Dalam perjalanan intelektualitasnya,
Cak Nur mengisi banyak kertas dengan penanya dan di antara karya-karyanya masih
dibaca hingga sekarang. Di antara kerya-karya tersebut adalah “Islam Doktrin
dan Peradaban”, “Pintu-Pintu Menuju Tuhan”, “Islam Kemodernan dan
Keindonesiaan, “Islam Agama Kemanusiaan”, “Ibn Taymiyya on Kalam and
Falasifa” dan lain sebagainya. Salah satu karya yang terkenal ialah
pidatonya pada 1970 yang menandakan awal gagasan sekularisasi di Indonesia.
pidato tersebut sebenarnya mengarahkan pada dua isu. Pertama adalah
sekularisasi dan kedua adalah liberalisasi.

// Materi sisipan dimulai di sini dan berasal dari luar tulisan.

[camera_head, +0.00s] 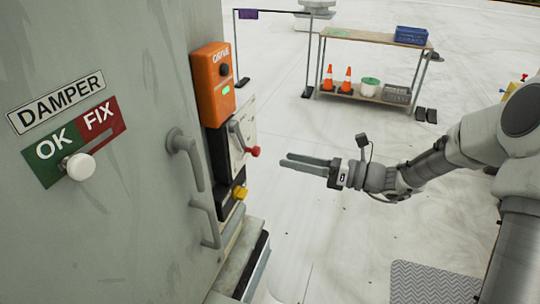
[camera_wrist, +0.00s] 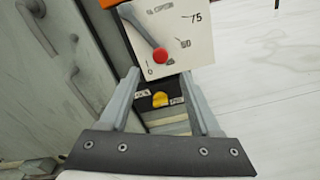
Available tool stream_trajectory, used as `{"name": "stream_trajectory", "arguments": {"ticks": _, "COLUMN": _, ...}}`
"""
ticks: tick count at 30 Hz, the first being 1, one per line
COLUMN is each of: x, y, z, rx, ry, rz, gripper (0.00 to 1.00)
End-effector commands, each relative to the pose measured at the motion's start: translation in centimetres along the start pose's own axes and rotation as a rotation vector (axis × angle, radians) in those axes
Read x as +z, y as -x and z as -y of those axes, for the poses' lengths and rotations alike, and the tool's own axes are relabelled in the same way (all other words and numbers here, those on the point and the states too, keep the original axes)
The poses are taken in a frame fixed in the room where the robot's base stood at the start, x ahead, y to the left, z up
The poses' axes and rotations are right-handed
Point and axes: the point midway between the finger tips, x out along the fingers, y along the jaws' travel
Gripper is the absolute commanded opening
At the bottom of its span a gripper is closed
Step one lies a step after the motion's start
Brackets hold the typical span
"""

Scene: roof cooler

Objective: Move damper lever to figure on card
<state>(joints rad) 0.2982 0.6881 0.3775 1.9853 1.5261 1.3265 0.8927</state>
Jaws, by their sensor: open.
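The damper lever is a grey arm with a red knob (camera_head: 255,151) on a white scale plate (camera_head: 237,140), on the side of the grey cabinet. In the wrist view the lever (camera_wrist: 144,30) slants down to its red knob (camera_wrist: 160,56). The plate (camera_wrist: 195,60) shows 75 at upper right, a blurred figure that looks like 50 below it, and 0 at lower left. The knob is near the low end, just above and right of 0. My gripper (camera_head: 284,160) is open and empty, short of the knob and apart from it. I cannot make out a card with a figure.
An orange box (camera_head: 213,83) sits above the plate and a yellow knob (camera_head: 239,193) below it. Handles (camera_head: 187,155) stick out of the cabinet. A DAMPER sign and an OK/FIX slider (camera_head: 79,167) are on its front.

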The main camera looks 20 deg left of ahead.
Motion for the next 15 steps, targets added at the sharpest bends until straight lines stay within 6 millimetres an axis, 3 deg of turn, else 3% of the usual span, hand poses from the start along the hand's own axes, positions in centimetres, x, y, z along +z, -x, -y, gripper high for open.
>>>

Berkembangnya liberalisasi pemikiran
baru nampak kemudian pada awal abad 21, dengan lahirnya kelompok ”Jaringan
Islam Liberal” yang digagas oleh Luthfi Assyaukanie, walaupun yang menonjol
adalah Ulil Abshar-Abdalla. Pokok-pokok pemikiran Islam liberal itu dirumuskan
secara gamblang oleh Ulil dalam tulisannya yang sangat provokatif di harian
Kompas, tanggal 2 Nopember 2002. Namun sebenarnya, kelompok ini telah
melancarkan wacana yang diikuti oleh banyak tokoh muda melalui on-line dan
kemudian diterbitkan ke dalam buku berjudul Wajah Islam Liberal di Indonesia.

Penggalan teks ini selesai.